> _Given data_
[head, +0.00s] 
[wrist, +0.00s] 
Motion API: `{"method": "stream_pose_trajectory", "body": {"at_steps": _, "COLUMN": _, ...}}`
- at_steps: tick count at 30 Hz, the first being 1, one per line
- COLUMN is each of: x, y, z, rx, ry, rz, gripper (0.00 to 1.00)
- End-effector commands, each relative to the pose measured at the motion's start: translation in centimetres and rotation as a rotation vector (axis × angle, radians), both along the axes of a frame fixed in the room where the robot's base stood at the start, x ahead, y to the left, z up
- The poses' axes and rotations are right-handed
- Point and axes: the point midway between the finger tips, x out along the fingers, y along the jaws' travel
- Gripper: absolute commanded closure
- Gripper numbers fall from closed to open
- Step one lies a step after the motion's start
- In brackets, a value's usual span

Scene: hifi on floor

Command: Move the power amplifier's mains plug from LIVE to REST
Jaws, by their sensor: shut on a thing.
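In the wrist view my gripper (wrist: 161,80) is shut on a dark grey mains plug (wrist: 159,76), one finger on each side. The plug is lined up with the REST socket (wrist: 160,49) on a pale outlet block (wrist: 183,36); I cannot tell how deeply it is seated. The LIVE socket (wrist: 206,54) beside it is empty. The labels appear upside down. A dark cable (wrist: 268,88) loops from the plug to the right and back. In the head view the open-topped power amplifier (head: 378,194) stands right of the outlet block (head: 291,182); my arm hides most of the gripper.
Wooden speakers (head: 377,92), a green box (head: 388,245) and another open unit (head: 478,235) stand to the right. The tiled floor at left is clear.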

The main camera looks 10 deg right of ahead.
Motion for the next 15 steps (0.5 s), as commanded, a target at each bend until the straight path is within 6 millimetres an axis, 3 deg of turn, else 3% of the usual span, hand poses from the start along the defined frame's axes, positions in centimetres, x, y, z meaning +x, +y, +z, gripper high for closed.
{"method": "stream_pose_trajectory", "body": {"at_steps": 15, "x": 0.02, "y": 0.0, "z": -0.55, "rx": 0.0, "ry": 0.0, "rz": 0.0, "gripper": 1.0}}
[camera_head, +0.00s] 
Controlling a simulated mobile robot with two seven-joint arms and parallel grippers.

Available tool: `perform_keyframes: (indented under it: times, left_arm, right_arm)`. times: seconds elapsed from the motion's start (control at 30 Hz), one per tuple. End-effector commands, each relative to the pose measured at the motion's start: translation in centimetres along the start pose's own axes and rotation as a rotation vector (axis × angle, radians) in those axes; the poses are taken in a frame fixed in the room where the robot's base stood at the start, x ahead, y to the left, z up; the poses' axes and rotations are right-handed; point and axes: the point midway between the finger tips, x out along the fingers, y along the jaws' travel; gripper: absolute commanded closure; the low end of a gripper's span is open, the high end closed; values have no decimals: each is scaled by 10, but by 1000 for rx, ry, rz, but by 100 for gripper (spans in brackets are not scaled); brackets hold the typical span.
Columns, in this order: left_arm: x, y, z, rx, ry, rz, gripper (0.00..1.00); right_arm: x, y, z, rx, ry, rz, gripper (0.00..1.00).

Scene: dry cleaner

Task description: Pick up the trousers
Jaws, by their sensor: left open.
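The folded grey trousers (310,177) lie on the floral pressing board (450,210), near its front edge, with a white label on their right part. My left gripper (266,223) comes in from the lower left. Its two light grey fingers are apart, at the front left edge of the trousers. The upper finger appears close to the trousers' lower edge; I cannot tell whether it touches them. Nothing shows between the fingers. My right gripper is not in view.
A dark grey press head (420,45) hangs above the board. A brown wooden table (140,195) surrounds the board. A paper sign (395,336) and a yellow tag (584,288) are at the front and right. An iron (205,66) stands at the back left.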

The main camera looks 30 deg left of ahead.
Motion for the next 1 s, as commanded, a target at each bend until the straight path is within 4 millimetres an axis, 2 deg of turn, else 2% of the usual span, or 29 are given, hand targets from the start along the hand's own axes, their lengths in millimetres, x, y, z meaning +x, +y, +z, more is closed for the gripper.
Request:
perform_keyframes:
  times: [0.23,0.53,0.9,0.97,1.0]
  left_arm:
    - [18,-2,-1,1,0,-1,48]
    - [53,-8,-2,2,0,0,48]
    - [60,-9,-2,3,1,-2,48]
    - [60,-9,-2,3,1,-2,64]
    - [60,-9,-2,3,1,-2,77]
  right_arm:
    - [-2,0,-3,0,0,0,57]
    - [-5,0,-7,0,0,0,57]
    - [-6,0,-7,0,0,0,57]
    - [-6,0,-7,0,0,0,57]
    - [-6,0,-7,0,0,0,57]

> _Set problem_
The lines from the top of the data above down to the line containing "Controlling a simulated" are to be copied exactly; no other line should appear.

> _Exercise response_
[head, +0.00s] 
[wrist, +0.00s] 
Motion API: `{"method": "stream_pose_trajectory", "body": {"at_steps": _, "COLUMN": _, ...}}`
- at_steps: tick count at 30 Hz, the first being 1, one per line
- COLUMN is each of: x, y, z, rx, ry, rz, gripper (0.00 to 1.00)
- End-effector commands, each relative to the pose measured at the motion's start: translation in centimetres and rotation as a rotation vector (axis × angle, radians), both along the axes of a frame fixed in the room where the robot's base stood at the start, x ahead, y to the left, z up
- The poses' axes and rotations are right-handed
- Point and axes: the point midway between the finger tips, x out along the fingers, y along the jaws' travel
- Gripper: absolute commanded closure
- Gripper numbers fall from closed to open
- Step one lies a step after the motion's start
- In brackets, a value's usual span

Scene: hifi on floor

Command: Move the power amplifier's mains plug from LIVE to REST
Jaws, by their sensor: shut on a thing.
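In the wrist view my gripper (wrist: 161,80) is shut on a dark grey mains plug (wrist: 159,76), one finger on each side. The plug is lined up with the REST socket (wrist: 160,49) on a pale outlet block (wrist: 183,36); I cannot tell how deeply it is seated. The LIVE socket (wrist: 206,54) beside it is empty. The labels appear upside down. A dark cable (wrist: 268,88) loops from the plug to the right and back. In the head view the open-topped power amplifier (head: 378,194) stands right of the outlet block (head: 291,182); my arm hides most of the gripper.
Wooden speakers (head: 377,92), a green box (head: 388,245) and another open unit (head: 478,235) stand to the right. The tiled floor at left is clear.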

The main camera looks 10 deg right of ahead.
Motion for the next 15 steps (0.5 s), as commanded, a target at each bend until the straight path is within 6 millimetres an axis, 3 deg of turn, else 3% of the usual span, hand poses from the start along the defined frame's axes, positions in centimetres, x, y, z meaning +x, +y, +z, gripper high for closed.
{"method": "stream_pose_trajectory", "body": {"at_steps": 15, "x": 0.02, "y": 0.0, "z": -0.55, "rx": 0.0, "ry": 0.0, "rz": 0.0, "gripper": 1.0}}
[camera_head, +0.00s] 
Controlling a simulated mobile robot with two seven-joint arms and parallel grippers.

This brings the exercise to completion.